* Task instructions: Below is a block of records. Copy every line in it that contains the word "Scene".

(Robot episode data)
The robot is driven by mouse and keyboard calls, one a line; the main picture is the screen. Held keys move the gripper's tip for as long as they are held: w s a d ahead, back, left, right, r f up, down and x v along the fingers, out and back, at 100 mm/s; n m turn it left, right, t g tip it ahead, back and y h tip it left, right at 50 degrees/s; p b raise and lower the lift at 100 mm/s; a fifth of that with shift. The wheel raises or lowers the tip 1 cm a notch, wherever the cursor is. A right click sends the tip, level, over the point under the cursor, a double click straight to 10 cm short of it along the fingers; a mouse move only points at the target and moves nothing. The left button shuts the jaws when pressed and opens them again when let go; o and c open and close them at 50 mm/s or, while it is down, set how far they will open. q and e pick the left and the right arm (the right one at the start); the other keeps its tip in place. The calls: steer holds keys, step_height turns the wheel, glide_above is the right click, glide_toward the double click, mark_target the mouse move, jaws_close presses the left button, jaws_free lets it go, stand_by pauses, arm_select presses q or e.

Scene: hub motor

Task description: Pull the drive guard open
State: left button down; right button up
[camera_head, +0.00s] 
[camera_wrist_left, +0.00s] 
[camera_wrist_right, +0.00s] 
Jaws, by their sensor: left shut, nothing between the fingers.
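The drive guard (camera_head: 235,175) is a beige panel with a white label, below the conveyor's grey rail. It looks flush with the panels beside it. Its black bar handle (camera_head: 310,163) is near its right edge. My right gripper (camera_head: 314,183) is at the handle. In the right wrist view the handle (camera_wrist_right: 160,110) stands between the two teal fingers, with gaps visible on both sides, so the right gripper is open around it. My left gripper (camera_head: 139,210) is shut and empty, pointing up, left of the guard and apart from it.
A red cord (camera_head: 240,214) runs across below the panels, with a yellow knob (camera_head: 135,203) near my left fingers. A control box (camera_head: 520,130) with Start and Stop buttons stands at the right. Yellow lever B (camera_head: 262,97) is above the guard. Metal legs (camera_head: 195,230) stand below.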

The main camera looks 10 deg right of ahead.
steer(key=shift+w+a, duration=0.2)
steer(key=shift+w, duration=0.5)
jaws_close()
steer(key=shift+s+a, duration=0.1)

...

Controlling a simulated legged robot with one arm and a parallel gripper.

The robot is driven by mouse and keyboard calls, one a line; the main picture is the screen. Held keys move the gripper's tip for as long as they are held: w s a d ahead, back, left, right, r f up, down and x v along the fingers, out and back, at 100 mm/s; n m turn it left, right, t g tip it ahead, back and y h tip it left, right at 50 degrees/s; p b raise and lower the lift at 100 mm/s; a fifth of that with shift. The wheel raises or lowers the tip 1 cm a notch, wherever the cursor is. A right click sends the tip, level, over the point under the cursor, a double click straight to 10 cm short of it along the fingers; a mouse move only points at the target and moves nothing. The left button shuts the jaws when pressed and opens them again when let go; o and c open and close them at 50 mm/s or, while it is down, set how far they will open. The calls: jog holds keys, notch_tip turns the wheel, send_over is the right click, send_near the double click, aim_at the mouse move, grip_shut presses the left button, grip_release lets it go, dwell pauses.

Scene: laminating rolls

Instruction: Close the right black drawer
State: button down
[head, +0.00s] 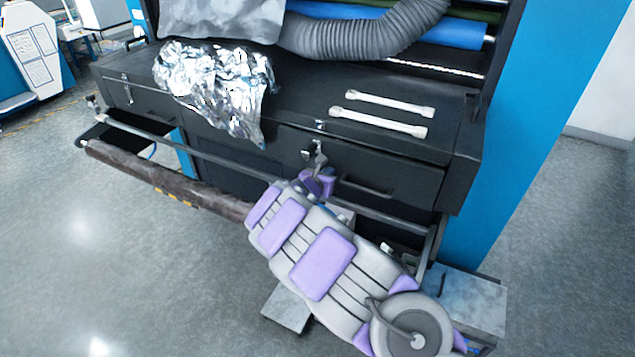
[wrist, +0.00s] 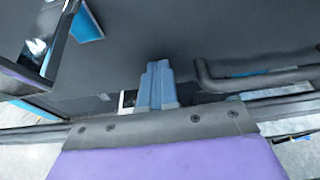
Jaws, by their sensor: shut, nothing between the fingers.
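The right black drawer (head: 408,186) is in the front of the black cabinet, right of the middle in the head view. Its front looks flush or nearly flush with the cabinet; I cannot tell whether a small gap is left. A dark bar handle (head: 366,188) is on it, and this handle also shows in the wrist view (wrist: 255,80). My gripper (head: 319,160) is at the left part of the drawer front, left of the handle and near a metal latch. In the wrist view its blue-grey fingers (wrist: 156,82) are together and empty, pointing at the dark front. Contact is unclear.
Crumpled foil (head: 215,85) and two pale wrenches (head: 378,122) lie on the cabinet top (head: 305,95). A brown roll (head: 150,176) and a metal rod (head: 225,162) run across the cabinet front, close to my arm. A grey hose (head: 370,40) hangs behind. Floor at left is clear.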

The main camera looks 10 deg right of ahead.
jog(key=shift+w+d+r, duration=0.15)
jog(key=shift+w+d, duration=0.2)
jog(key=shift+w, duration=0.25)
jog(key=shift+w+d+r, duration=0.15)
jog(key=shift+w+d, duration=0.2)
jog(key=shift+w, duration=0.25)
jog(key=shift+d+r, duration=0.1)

* Result of the task:
Scene: hub motor
Scene: laminating rolls

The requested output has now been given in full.